### [PROBLEM]
Only lines holding the string "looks" are wanted; copy each one from the material.

(Dataset items)

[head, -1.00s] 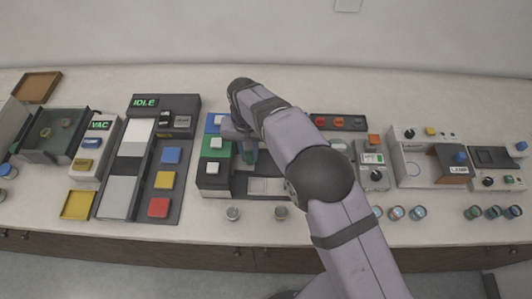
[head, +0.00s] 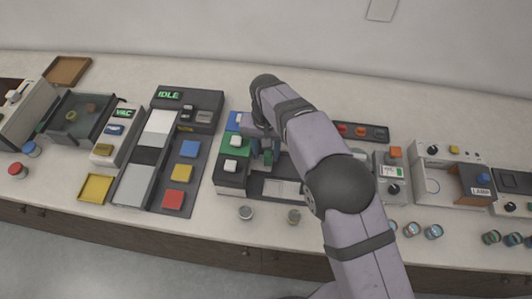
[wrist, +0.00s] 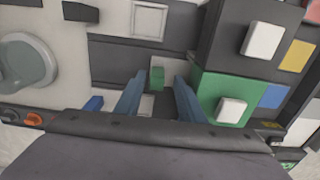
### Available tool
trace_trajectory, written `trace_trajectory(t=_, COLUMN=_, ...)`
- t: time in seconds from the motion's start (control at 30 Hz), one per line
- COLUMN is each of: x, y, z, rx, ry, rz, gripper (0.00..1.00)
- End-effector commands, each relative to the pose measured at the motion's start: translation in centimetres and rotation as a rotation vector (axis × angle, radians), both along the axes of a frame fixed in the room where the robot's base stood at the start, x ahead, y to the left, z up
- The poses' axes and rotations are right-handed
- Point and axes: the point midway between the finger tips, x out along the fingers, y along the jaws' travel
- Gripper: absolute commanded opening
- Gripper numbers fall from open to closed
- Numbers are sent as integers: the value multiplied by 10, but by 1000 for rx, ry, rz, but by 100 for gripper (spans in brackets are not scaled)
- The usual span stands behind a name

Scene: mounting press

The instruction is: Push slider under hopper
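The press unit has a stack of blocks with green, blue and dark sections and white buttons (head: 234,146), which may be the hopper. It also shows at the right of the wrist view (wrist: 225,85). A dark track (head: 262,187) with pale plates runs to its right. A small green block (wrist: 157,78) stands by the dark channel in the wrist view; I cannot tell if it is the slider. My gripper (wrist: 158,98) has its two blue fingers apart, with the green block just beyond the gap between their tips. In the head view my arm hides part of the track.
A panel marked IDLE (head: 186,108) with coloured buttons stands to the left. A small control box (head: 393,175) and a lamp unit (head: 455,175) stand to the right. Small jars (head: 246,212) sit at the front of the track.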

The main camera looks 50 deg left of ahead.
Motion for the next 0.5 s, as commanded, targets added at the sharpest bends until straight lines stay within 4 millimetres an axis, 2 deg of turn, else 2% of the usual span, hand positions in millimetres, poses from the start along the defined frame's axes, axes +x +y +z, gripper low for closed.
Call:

==

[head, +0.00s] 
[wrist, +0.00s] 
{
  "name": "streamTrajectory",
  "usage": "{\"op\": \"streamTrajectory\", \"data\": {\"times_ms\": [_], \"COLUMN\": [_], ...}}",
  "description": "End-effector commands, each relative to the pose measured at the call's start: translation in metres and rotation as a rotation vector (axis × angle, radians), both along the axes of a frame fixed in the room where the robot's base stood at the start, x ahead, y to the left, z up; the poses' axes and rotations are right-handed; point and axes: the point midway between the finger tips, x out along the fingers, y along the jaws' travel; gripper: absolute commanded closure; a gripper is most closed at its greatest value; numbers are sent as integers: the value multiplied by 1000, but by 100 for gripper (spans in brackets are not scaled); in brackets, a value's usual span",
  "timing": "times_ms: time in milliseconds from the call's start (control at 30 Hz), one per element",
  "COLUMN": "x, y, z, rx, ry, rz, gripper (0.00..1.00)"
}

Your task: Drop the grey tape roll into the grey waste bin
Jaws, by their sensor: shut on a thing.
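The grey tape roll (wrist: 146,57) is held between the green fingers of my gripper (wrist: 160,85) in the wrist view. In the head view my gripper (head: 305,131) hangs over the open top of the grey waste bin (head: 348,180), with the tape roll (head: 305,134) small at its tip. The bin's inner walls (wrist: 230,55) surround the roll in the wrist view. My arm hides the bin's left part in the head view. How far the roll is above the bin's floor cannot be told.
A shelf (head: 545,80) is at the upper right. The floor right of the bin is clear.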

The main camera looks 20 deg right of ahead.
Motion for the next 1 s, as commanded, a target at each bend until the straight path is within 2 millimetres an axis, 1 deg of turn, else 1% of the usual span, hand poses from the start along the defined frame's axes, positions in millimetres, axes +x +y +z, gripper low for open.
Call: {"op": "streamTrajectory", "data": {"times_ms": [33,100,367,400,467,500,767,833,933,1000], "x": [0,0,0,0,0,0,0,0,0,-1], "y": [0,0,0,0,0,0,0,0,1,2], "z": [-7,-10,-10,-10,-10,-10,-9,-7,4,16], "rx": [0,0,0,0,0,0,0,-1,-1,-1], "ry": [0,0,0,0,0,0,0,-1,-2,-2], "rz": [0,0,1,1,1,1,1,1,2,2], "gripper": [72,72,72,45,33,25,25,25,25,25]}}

### [OUTPUT FOR THIS TASK]
The main camera looks 50 deg left of ahead.
The main camera looks 20 deg right of ahead.

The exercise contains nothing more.